Actuellement, plus de 50 000 personnes concernées par les mesures de retour souhaité par le gouvernement sont prises dans l’étau. Soit elles rentrent chez elles aux dépens de leur santé (sachant qu ’elles vont être exposées à des rayonnements ionisants de 20 millisieverts par an, limite déclarée acceptable aujourd’hui, 20 fois supérieure à la norme internationale), soit elles refusent et perdent toute aide financière.
Le gouvernement se dépense sans compter pour rendre attractives les nouvelles zones dites décontaminées en attribuant des subventions importantes aux entreprises qui tentent le pari de l’installation.

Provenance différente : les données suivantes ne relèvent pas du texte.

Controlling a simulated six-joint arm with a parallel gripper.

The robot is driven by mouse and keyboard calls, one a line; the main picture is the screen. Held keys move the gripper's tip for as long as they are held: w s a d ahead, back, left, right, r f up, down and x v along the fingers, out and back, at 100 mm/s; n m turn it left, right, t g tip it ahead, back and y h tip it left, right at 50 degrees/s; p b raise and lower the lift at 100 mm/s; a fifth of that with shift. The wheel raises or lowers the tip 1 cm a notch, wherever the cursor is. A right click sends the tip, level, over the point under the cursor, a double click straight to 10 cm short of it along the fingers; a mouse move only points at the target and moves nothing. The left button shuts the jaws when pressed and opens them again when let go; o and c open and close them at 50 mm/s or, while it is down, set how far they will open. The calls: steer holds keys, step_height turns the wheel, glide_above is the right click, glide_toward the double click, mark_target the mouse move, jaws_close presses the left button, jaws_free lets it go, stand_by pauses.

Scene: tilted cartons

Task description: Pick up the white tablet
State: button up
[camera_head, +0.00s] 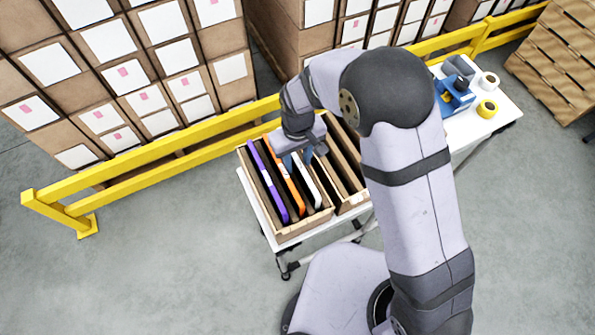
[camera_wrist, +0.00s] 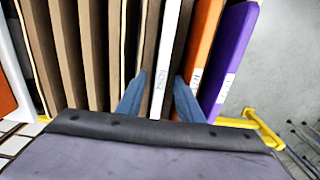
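The white tablet (camera_head: 311,190) stands on edge in a slot of a wooden crate (camera_head: 318,222) in the head view. In the wrist view the white tablet (camera_wrist: 166,55) stands between my two blue fingers. My gripper (camera_wrist: 160,88) is open, one finger on each side of the tablet, with gaps visible between fingers and tablet. In the head view my gripper (camera_head: 298,158) is over the crate at the tablet's far end, and my wrist hides part of it. Whether the fingers reach down beside the tablet is hard to tell.
An orange tablet (camera_wrist: 203,45) and a purple tablet (camera_wrist: 232,55) stand beside the white one. Brown dividers (camera_wrist: 65,50) fill the other side. The crate rests on a white table (camera_head: 258,214). A yellow rail (camera_head: 150,150) and stacked cartons (camera_head: 110,40) are behind.

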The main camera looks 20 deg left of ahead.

Les agences pour l’emploi offrent des quantités de postes qualifiés ou non, allant d’ingénieur à maçon et agent d’entretien. Rien n’y fait. Les ingénieurs refusent de venir y travailler et les ouvriers sont assez sollicités par la reconstruction post-tsunami dans des zones moins dangereuses. Mêmes difficultés dans l’agriculture. 82 % des terres n’ont pas été décontaminées. Sur celles qui l’ont été, une étude commandée par un groupe de « contrôle citoyen » contredit les résultats des analyses publiées par le gouvernement. Le pourcentage de strontium s’y avère quatre fois plus important qu’annoncé. En plusieurs lieux, la méthode de décontamination a consisté à enlever dix centimètres de la couche supérieure des sols pour les remplacer par du sable, ce qui les rend impropres à la culture.
Partout et dans toutes les circonstances, la volonté de retour à la normale ainsi que la reprise du nucléaire clamée par les autorités essuient des démentis. Témoignage flagrant, en mars dernier, la commune de Futaba qui héberge une partie de la centrale de Fukushima Daï-Shi a symboliquement déboulonné les deux imposants portiques à la gloire du nucléaire construits en 1988 et 1991. Coût de l’enlèvement : 33 000 euros. Quel habitant de la région pourrait encore supporter leurs slogans : « Énergie nucléaire, l’énergie d’un avenir radieux », et « L’énergie nucléaire pour le développement de notre Patrie, pour un futur prospère ».
Monique Douillet
*En réalité, il y a eu beaucoup plus de départs.